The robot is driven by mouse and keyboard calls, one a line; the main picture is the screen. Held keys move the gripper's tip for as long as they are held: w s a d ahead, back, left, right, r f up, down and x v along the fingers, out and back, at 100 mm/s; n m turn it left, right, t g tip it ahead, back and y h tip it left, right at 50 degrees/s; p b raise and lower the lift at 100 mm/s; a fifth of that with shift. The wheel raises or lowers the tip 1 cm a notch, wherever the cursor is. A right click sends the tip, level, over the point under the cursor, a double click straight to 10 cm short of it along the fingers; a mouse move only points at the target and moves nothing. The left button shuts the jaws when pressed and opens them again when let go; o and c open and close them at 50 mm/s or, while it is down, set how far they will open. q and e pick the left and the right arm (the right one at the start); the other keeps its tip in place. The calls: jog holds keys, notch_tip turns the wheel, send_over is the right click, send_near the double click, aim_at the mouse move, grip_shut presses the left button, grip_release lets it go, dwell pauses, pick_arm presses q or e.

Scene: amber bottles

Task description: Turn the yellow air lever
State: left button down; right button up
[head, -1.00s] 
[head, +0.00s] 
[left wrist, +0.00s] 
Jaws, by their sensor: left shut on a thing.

******************************

AIM OF THE TASK: Quote exactly the line containing "Task description: Turn the yellow air lever" and every later line through the end of the listing, and no other lines.

ANSWER FOR THE TASK:
Task description: Turn the yellow air lever
State: left button down; right button up
[head, -1.00s] 
[head, +0.00s] 
[left wrist, +0.00s] 
Jaws, by their sensor: left shut on a thing.

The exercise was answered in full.